Forest for the Trees
Thank you, Jennifer Coleman (Open Mic, April 6), for your well-researched and -documented article on the Santa Rosa City Council’s failure to uphold the city charter guidelines for including resident input for spending their tax money for capitol improvements. The charter is ineffective if its rules aren’t enforced. That would seem to make it easy for “special interests” to influence the city council and bypass citizen review of proposed expenditures. I think this could be a big case for an attorney willing to step up to the plate, and “step” on some toes of the offending parties, whose actions would be considered criminal activity in a court of law. You’ve done the preliminary detective work, so it should be easy enough for an attorney to take up this very important cause.
This is just another action, in addition to the missing “millions” that should have been spent on much-needed housing. Looks to me like the Santa Rosa City Council is getting away with illegal activity bordering on embezzlement. I hope that your hours of dedicated research to represent Santa Rosa citizens is recognized and honored with a lawsuit.

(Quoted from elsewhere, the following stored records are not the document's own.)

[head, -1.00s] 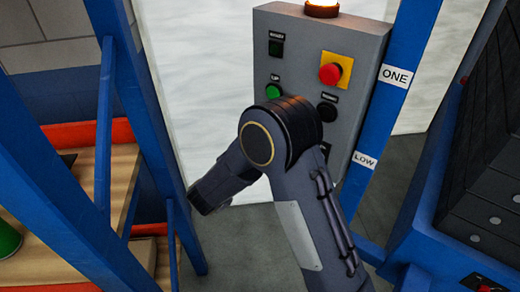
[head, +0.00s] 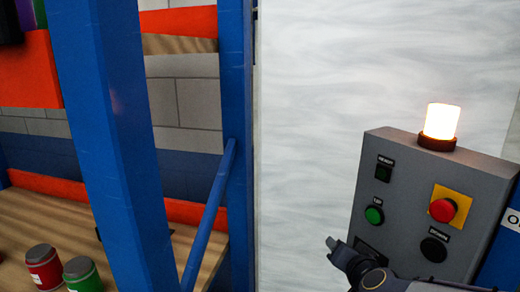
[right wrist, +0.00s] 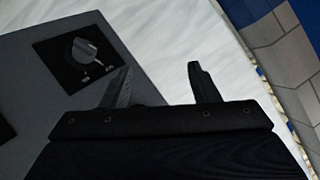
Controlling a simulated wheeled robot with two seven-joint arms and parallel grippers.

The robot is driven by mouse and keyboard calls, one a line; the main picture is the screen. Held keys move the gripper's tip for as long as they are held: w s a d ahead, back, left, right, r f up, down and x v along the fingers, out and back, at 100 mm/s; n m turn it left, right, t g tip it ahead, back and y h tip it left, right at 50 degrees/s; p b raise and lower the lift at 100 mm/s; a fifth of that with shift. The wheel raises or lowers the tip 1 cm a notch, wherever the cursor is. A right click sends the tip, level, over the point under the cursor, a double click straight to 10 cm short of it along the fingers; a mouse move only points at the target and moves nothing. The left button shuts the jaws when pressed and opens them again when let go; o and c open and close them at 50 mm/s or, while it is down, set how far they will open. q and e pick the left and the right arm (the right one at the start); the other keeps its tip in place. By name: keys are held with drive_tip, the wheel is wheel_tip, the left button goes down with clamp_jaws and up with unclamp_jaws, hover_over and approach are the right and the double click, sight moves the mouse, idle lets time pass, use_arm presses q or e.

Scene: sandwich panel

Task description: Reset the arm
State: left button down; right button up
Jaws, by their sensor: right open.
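My right gripper (head: 333,244) is at the lower right of the head view, just left of the grey control panel's lower part. In the right wrist view its two fingers (right wrist: 160,82) are spread with nothing between them. The control panel (head: 399,185) carries a green button (head: 374,214), a red emergency button on a yellow plate (head: 443,210) and a black button (head: 433,249). A rotary knob (right wrist: 84,51) shows at the upper left of the right wrist view, apart from the fingers. My left gripper is not in view.
A lit lamp (head: 441,122) tops the panel. A blue rack post (head: 100,120) and a wooden shelf (head: 30,215) with red (head: 43,268) and green (head: 81,272) cans stand at left. A pale wall (head: 340,90) lies behind the panel.

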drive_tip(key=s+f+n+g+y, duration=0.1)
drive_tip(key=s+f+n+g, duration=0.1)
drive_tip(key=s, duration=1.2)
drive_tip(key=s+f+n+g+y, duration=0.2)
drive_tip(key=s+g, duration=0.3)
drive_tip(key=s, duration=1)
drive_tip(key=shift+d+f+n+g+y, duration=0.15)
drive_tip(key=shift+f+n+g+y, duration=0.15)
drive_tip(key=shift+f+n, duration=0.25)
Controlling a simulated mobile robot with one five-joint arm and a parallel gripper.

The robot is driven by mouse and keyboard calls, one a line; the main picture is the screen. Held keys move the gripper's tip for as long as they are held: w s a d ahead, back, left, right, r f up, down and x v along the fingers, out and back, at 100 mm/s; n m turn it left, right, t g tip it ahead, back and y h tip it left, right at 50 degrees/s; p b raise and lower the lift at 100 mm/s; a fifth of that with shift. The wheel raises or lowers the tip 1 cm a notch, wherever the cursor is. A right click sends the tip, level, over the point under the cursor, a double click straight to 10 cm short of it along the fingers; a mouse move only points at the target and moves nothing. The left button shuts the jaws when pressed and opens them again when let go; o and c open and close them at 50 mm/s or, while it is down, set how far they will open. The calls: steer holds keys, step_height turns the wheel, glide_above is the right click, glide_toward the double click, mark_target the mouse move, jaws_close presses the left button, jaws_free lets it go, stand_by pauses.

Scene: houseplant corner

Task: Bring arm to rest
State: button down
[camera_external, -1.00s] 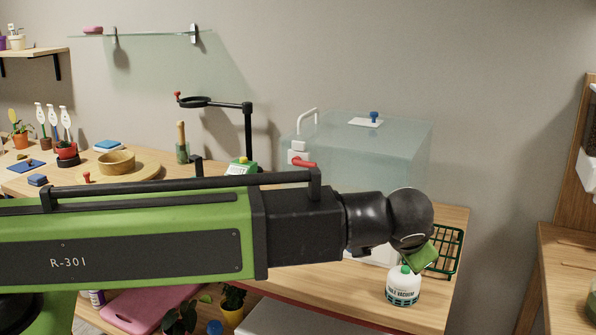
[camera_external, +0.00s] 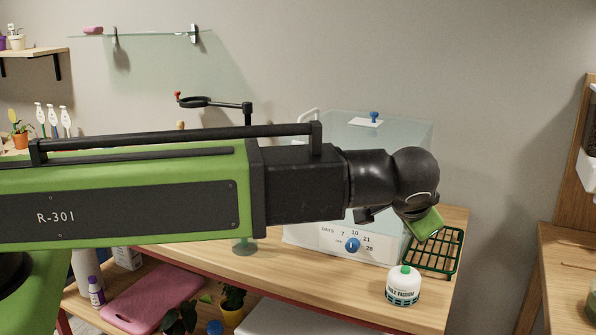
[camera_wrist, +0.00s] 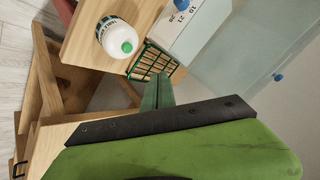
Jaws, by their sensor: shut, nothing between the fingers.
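My arm reaches across the external view from the left, about level, with its wrist bent downward at the right end. My gripper (camera_external: 428,231) hangs from the wrist, above and beside the green wire rack on the bench. Its fingers are small and partly hidden there. In the wrist view my gripper (camera_wrist: 158,86) shows as green fingers closed together, with nothing between them. The fingers overlap the wire rack in that view, and I cannot tell the exact gap.
A second wooden surface (camera_external: 570,255) stands at the right. A glass shelf (camera_external: 150,33) is on the wall.

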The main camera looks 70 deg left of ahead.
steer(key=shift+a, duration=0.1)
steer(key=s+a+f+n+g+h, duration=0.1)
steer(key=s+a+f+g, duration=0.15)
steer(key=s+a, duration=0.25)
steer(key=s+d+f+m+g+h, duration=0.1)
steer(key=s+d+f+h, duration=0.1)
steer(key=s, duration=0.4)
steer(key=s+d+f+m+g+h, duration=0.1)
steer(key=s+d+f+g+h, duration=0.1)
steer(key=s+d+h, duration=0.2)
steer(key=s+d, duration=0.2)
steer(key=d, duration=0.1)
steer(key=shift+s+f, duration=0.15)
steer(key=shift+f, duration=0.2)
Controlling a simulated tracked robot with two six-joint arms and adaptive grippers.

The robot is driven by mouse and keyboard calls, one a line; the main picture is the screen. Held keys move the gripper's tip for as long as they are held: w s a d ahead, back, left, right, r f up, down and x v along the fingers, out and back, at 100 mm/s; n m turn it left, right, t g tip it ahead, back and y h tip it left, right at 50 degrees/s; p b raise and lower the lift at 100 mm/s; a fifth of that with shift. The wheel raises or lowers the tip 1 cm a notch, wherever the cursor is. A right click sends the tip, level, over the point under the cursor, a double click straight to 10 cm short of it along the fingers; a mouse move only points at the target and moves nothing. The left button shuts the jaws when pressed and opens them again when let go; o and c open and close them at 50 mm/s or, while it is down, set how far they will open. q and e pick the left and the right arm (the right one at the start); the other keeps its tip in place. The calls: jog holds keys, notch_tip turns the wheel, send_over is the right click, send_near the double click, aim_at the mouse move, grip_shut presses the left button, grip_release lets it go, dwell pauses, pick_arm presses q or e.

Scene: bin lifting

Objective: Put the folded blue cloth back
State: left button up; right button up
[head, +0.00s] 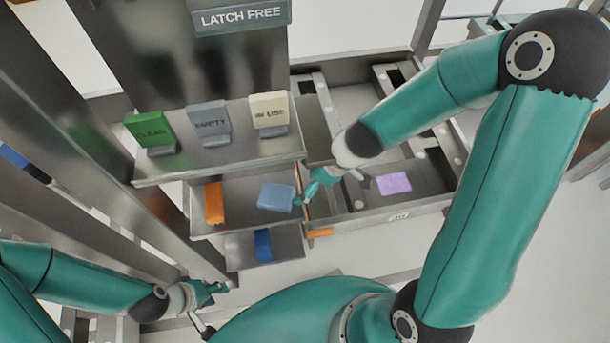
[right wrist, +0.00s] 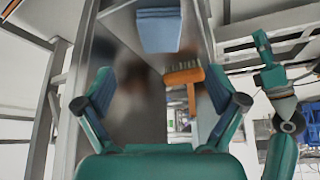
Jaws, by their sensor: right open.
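The folded light blue cloth (head: 277,197) lies on the middle shelf near its right edge. In the right wrist view the cloth (right wrist: 158,30) shows as stacked folds, ahead of the fingers and apart from them. My right gripper (head: 318,183) is open and empty, just right of the cloth beyond the shelf edge; its two fingers show in the right wrist view (right wrist: 162,98) with a gap between. My left gripper (head: 212,290) is low at the left, below the shelves and away from the cloth; its finger opening is unclear.
An upper shelf (head: 225,160) carries green CLEAN, grey EMPTY and cream IN USE cards. An orange item (head: 213,203) stands left of the cloth, and a dark blue item (head: 262,245) sits below. An orange brush (right wrist: 185,76) is near the cloth. A purple pad (head: 394,183) lies at right.

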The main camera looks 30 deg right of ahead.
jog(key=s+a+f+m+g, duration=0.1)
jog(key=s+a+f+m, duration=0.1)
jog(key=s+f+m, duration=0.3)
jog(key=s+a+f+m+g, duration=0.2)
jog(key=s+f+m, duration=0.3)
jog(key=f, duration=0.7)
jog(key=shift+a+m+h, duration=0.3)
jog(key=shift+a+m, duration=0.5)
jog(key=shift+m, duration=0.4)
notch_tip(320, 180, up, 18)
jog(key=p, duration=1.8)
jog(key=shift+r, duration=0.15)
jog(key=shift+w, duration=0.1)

I am still pissed that they removed the redwood trees. The two new side streets are unnecessary. There are three parking garages within two blocks that are usually half empty. Why can’t people walk anymore? This removal of beautiful old redwood trees for the sake of cars is so short-sighted. We want walkable cities that encourage pedestrians, not more streets and cars. And now they have the nerve to host Earth Day in the Square again. I encourage a boycott or protest that day. The city leaders are completely out of touch and operating in a vacuum.
A Living Wage
The recently passed $15 minimum wage (Debriefer, April 6) will help, not harm, small businesses and Sonoma County’s economic health. For over 30 years, my husband and I have owned and operated a local business, and we pay all employees a living—not minimum—wage. Paying a living wage is more than good business; it’s the right thing to do, for our staff, our community and our local economy. And when the economy thrives, so does our business. We invest in our employees and they in turn contribute to the community by spending close to home. There’s a sign posted in a Sebastopol store window that says it well: “The best way to occupy Wall Street is to shop Main Street.” We’re honored to be a B Corporation, using our business as a force for good, and to continue being voted Best Solar Retail in Sonoma County by Bohemian readers. I’m pleased to say it’s our staff who make us most proud of our accomplishments.